Maybe I should rename kernel_addr to qemu_kernel_addr and drop ramdisk_addr completely in favor for a - in the bootm command? Yeah, I'll do that :).
OK.
- ret = fdt_open_into((void*)dt_base, fdt, dt_size);
- if (ret)
panic("Couldn't open fdt");
- memory = fdt_path_offset(fdt, "/memory");
- prop = fdt_getprop(fdt, memory, "reg", &len);
- if (prop && len >= 16)
return *(uint64_t*)(prop+8);
- panic("Couldn't determine RAM size");
+}
Again, there's no need to create a temporary fdt copy every time you want to read from it.
What if memory doesn't start at zero (e.g. for e500v2 VFIO)?
In that case we're pretty broken regardless of determining the correct memory size. Can u-boot handle that case at all? How would this work?
U-Boot can handle this on other architectures. Not sure about the PPC code.
It's handled through preprocessor configuration magic again. I'll leave that for later though.
+unsigned long +get_board_sys_clk(ulong dummy) +{
- /* The actual clock doesn't matter in a PV machine */
- return 33333333;
+}
s/doesn't matter/doesn't exist/
Where is this used from? Can it be skipped for this target? Is the CPU timebase handled properly?
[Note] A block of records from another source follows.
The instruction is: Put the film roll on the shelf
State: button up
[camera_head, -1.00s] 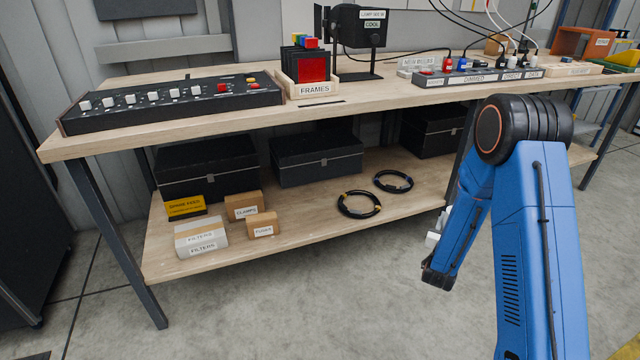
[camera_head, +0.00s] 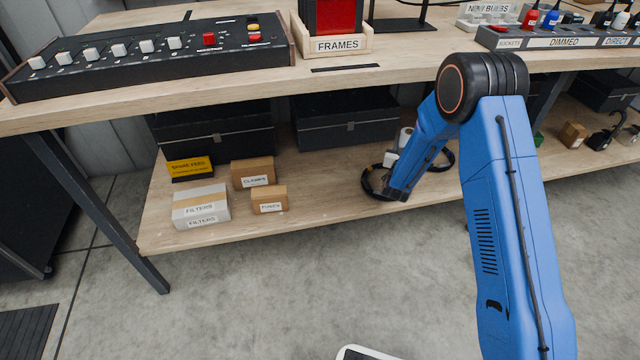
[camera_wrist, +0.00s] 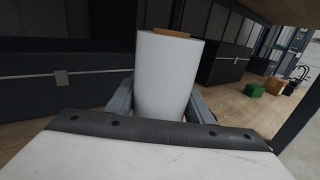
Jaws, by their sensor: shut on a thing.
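The film roll (camera_wrist: 166,75) is a white upright cylinder with a tan core at its top. In the wrist view it stands between the two fingers of my gripper (camera_wrist: 160,100), which is shut on it. In the head view my gripper (camera_head: 398,168) is over the lower wooden shelf (camera_head: 310,205), in front of the black cable coils. A pale bit of the roll (camera_head: 405,137) shows behind my arm; the rest is hidden. I cannot tell whether the roll touches the shelf.
Left on the shelf are a white filters box (camera_head: 200,207), a clamps box (camera_head: 252,172), a small fuses box (camera_head: 269,199) and a yellow-labelled box (camera_head: 190,168). Black cases (camera_head: 345,120) stand behind. A cable coil (camera_head: 440,160) lies beside my gripper. The bench top (camera_head: 250,82) overhangs the shelf.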

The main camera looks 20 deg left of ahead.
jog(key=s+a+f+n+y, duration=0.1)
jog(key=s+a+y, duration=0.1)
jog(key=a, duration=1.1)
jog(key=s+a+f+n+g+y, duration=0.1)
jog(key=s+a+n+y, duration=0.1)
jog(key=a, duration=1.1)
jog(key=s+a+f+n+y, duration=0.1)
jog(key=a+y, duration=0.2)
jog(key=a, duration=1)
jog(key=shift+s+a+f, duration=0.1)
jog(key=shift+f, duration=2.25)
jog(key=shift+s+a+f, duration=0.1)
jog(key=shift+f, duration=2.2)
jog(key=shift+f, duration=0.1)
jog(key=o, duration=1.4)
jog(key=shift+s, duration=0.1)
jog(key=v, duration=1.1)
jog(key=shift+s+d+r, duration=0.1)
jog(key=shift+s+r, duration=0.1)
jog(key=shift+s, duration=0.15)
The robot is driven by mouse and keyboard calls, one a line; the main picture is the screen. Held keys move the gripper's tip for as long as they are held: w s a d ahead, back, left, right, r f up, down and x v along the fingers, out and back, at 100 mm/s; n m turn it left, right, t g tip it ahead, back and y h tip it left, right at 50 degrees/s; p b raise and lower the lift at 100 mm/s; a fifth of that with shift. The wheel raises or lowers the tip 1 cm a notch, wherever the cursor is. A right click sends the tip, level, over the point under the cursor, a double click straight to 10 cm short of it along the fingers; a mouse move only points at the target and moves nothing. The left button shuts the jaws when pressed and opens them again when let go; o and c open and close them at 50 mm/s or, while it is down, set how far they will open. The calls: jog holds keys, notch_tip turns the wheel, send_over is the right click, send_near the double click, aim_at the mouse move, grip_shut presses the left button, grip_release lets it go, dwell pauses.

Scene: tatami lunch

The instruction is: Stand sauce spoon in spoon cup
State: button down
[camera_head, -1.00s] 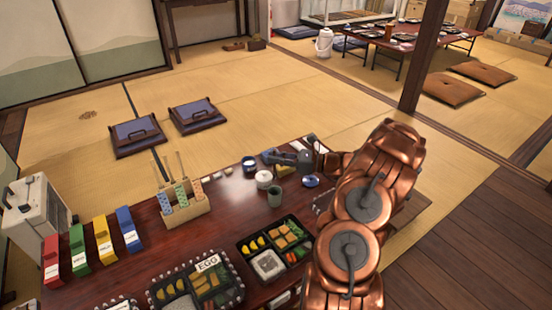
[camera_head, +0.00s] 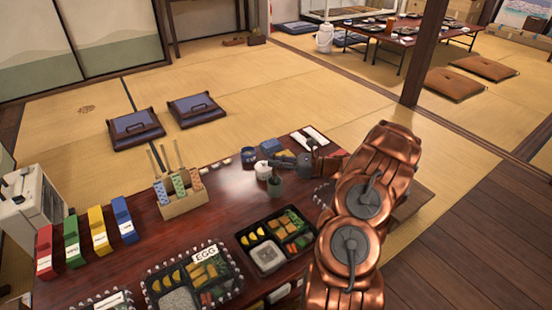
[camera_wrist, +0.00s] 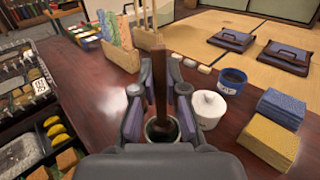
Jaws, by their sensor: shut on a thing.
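The sauce spoon (camera_wrist: 159,85) is a dark brown wooden spoon, held roughly upright between the purple-padded fingers of my gripper (camera_wrist: 160,95). Its rounded end lies within the outline of the spoon cup (camera_wrist: 150,138) in the wrist view. I cannot tell how deep it sits or whether it touches the cup. The spoon cup also shows in the head view as a small dark grey-green cup (camera_head: 275,188) on the table. My gripper (camera_head: 281,163) is just above and behind it there, and the spoon is hard to make out in that view.
Blue and yellow folded stacks (camera_wrist: 270,140) lie at right. A wooden holder (camera_head: 182,205) and bento boxes (camera_head: 268,258) stand elsewhere on the table.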

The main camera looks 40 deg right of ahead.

Turns out it's not required at all. Must have been a dependency of something I threw away in between.
OK. I'm still curious about how the timebase frequency is handled.
Incorrectly. The question is whether it matters.
- /* Enter AS=1 */
- asm volatile(
"mfmsr %0 \n"
"ori %0, %0, 0x30 \n"
"mtsrr1 %0 \n"
"bl 1f \n"
"1: \n"
"mflr %0 \n"
"addi %0, %0, 16 \n"
"mtsrr0 %0 \n"
"rfi \n"
- : "=r"(tmp) : : "lr");
- /* Now we live in AS=1, so we can flush all old maps */
- clear_ddr_tlbs(ram_size >> 20);
- /* and create new ones */
- setup_ddr_tlbs(ram_size >> 20);
- /* Now we can safely go back to AS=0 */
- asm volatile(
"mfmsr %0 \n"
"subi %0, %0, 0x30 \n"
"mtsrr1 %0 \n"
"bl 1f \n"
"1: \n"
"mflr %0 \n"
"addi %0, %0, 16 \n"
"mtsrr0 %0 \n"
"rfi \n"
- : "=r"(tmp) : : "lr");
- /* And remove our AS=1 map */
- disable_tlb(13);
+}
Why aren't we already in AS1? What code are you replacing with this?
I honestly don't know how it's supposed to work at all usually.
Usually we enter AS1 from start.S during early boot (see switch_as), and return to AS0 later in start.S (see _start_cont) after calling cpu_init_early_f().
Right, but the only function that gets called in AS=1 is cpu_init_early_f() which is CPU, not board specific. I really don't want to mess with common code too much unless I'm 100% sure I don't break it and it doesn't break me next time.
So I need to run this from AS=0 context, which means we need to quickly go out of AS=0, modify the AS=0 map and go back into AS=0.
+#undef CONFIG_RESET_VECTOR_ADDRESS +#define CONFIG_RESET_VECTOR_ADDRESS (0x1000000 - 4) /* 16 MB */
Does QEMU begin execution here, or at the ELF entry point?
At the ELF entry point. But I need to define this to something.
Set CONFIG_SYS_MPC85XX_NO_RESETVEC.
Sounds easy, but doesn't boot anymore now. I guess I'll need to figure out where in that fragile TLB setup mess it fails this time.
+/* CONFIG_NUM_DDR_CONTROLLERS is defined in include/asm/config_mpc85xx.h */ +#define CONFIG_DIMM_SLOTS_PER_CTLR 0 +#define CONFIG_CHIP_SELECTS_PER_CTRL 0
Why are we including code that cares about this?
In file included from cpu.c:25:0: /root/u-boot/include/fsl_ddr_sdram.h:183:7: error: 'CONFIG_CHIP_SELECTS_PER_CTRL' undeclared here (not in a function)
So we don't include code, but we include a header that cares.
I see. Would be nice to clean that up at some point, but OK for now.
+/* Get RAM size from device tree */ +#define CONFIG_DDR_SPD
+#define CONFIG_SYS_CLK_FREQ 33000000
Likewise. BTW, this made up sysclock frequency doesn't match the one you made up elsewhere.
speed.c: In function 'get_sys_info': speed.c:347:42: error: 'CONFIG_SYS_CLK_FREQ' undeclared (first use in this function)
What do we need from speed.c?
Nothing really, but it gets included unconditionally in arch/powerpc/cpu/mpc85xx/Makefile so I can't override it with my own stubs.